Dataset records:
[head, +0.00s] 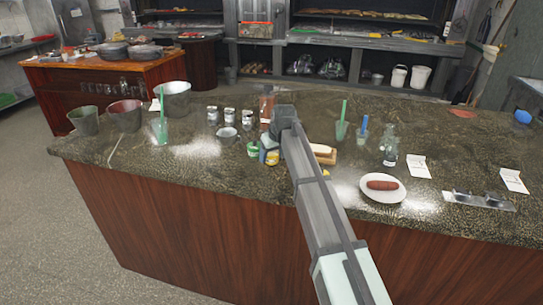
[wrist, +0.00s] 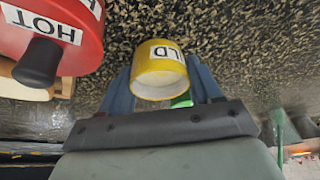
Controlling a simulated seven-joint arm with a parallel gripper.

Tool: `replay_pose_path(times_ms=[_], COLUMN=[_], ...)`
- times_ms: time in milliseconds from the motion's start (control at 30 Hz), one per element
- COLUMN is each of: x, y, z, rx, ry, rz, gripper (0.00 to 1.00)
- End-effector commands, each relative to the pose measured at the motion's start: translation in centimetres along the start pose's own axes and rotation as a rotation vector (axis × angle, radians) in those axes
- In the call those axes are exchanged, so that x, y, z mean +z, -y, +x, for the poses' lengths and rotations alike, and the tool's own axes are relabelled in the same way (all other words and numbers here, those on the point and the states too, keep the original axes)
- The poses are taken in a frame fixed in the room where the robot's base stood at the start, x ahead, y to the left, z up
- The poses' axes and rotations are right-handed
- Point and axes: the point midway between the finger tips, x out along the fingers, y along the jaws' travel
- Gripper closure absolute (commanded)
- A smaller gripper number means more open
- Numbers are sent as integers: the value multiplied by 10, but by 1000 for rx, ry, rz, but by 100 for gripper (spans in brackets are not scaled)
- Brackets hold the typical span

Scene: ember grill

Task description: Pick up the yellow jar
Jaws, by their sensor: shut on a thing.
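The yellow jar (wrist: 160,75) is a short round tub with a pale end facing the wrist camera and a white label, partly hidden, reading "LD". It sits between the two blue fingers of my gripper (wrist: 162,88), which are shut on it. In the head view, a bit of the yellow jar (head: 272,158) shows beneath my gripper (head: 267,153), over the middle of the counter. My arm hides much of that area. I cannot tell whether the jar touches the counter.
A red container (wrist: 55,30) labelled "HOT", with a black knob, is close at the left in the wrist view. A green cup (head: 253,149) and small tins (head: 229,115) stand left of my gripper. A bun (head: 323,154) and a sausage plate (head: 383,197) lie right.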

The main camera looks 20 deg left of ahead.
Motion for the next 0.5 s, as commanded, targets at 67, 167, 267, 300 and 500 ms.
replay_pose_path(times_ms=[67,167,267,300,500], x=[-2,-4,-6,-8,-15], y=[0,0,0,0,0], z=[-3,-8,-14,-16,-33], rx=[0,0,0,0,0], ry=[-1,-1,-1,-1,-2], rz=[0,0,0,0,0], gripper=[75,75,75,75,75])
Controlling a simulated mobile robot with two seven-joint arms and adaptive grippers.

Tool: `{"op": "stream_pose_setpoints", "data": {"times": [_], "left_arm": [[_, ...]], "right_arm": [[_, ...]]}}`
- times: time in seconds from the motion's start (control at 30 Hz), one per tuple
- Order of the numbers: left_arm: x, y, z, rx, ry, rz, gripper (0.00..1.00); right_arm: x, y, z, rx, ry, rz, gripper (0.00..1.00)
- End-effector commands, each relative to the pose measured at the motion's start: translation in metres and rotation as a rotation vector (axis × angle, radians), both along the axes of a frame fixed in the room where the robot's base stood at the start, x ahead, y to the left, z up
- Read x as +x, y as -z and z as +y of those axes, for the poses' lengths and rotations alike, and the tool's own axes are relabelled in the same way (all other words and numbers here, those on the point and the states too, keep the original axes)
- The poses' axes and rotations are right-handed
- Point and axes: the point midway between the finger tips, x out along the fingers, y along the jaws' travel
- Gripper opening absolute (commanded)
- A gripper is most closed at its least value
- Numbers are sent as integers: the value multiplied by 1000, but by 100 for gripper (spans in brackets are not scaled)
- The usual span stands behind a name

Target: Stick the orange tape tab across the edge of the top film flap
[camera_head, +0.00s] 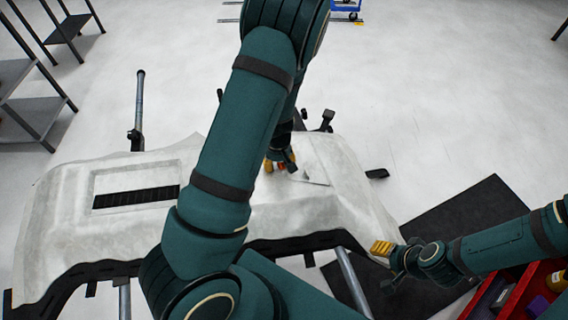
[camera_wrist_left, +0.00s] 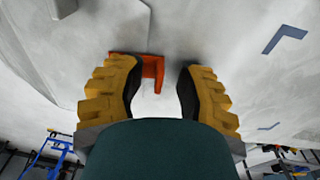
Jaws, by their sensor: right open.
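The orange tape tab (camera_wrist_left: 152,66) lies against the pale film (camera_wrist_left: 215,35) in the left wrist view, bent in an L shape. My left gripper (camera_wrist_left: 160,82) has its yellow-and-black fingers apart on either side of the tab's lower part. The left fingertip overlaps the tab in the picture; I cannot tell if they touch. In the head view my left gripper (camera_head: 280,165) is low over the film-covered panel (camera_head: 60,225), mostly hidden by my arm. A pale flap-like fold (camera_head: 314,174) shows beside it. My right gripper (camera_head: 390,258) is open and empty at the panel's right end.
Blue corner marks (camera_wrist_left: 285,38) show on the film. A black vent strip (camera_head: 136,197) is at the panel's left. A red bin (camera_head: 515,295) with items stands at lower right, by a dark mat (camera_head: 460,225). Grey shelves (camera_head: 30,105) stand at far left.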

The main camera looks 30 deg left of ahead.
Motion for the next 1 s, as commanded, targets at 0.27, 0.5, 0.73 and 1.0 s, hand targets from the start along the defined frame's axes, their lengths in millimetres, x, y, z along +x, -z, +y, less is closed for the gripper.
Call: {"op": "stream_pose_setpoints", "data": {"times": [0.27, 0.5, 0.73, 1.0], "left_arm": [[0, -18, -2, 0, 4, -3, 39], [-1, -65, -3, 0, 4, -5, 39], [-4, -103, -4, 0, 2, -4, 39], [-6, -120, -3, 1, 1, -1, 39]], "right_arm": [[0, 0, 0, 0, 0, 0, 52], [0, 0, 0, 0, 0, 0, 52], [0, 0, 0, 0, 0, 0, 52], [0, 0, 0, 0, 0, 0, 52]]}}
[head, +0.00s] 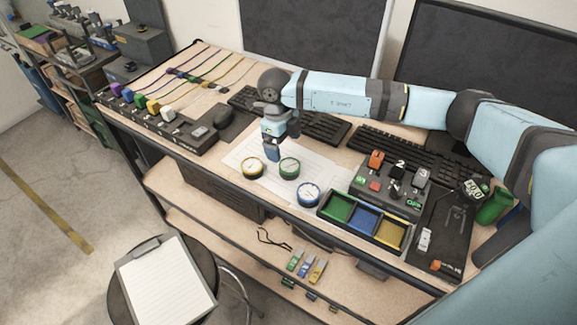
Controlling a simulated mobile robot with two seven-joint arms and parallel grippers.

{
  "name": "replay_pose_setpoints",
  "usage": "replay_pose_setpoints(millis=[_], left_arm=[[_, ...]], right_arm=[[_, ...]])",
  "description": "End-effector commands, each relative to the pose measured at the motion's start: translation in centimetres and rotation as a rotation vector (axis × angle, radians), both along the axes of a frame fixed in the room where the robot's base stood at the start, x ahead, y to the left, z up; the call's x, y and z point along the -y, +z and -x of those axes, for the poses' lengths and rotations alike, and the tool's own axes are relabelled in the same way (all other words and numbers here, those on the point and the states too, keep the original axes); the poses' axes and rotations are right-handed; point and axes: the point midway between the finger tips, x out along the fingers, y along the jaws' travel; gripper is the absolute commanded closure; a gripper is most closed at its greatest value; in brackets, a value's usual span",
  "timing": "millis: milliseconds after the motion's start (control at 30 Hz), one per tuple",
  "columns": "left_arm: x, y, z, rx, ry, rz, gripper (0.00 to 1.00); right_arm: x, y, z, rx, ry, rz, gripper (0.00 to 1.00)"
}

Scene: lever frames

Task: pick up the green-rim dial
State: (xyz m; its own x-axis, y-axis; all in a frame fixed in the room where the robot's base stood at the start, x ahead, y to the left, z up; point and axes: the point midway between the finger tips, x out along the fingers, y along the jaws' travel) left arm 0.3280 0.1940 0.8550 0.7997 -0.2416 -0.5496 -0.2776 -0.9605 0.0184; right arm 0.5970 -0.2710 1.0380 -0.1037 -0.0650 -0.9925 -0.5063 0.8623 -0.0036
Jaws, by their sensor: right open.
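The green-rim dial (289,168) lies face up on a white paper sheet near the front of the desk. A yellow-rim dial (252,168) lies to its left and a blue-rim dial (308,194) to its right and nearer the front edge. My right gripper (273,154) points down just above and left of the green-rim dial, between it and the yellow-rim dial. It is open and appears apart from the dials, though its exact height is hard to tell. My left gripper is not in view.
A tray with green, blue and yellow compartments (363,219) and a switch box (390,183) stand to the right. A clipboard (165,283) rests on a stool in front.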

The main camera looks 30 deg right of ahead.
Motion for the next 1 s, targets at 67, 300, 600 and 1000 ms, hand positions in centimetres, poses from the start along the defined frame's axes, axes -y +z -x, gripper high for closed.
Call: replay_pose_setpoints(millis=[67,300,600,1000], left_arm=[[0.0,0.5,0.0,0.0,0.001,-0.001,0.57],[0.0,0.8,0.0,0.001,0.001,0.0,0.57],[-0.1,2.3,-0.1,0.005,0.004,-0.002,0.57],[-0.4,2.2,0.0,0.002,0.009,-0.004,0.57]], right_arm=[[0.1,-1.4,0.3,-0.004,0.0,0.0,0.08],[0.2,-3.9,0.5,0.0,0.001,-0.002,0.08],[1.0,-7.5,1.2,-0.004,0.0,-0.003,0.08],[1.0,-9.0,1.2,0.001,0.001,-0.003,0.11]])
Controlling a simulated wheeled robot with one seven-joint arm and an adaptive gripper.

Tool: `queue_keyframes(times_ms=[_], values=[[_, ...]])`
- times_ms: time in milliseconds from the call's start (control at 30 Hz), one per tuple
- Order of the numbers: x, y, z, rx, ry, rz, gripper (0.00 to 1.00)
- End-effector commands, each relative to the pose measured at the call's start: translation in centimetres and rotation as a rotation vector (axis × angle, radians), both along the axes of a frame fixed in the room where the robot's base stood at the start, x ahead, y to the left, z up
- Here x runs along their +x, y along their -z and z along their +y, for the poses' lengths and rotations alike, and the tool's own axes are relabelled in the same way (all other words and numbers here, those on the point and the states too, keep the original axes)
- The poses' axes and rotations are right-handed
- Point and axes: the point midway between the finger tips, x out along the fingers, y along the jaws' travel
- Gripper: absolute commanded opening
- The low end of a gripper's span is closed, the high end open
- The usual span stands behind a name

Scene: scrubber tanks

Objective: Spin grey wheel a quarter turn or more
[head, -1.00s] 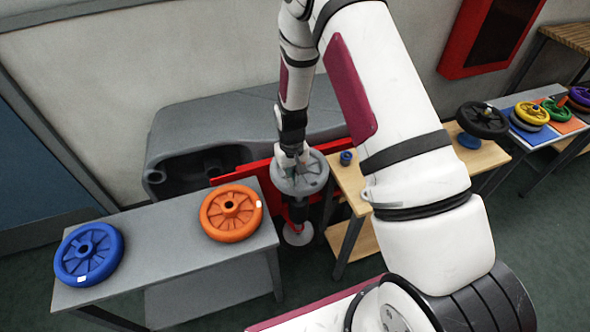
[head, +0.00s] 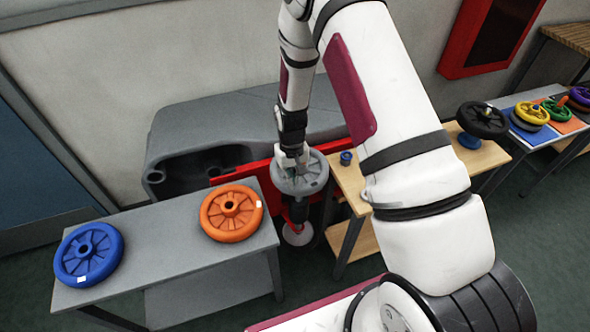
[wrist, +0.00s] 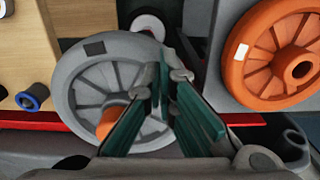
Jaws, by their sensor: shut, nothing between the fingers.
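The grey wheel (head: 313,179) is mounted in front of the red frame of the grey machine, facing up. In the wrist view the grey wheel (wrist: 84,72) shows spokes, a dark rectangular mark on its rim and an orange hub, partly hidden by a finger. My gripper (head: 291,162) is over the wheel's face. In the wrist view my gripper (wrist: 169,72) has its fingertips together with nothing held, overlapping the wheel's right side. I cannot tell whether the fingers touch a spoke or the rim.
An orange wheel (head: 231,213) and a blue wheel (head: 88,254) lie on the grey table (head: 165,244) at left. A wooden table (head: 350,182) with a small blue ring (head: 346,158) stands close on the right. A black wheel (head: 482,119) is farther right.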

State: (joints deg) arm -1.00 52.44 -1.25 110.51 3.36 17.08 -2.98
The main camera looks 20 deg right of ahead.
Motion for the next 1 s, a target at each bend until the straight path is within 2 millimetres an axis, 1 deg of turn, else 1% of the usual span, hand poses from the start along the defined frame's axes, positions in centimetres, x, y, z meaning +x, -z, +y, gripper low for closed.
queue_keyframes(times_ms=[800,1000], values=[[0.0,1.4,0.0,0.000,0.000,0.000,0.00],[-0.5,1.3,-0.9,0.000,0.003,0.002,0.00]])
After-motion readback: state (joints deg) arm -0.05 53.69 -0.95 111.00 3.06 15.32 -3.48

_PROBLEM DETAILS_. Only the lines from the one containing "State: (joints deg)" through the end of the material should be reproduced, exactly, with both ends included.

_THE COMPLETED TASK_.
State: (joints deg) arm -1.00 52.44 -1.25 110.51 3.36 17.08 -2.98
The main camera looks 20 deg right of ahead.
Motion for the next 1 s, a target at each bend until the straight path is within 2 millimetres an axis, 1 deg of turn, else 1% of the usual span, hand poses from the start along the defined frame's axes, positions in centimetres, x, y, z meaning +x, -z, +y, gripper low for closed.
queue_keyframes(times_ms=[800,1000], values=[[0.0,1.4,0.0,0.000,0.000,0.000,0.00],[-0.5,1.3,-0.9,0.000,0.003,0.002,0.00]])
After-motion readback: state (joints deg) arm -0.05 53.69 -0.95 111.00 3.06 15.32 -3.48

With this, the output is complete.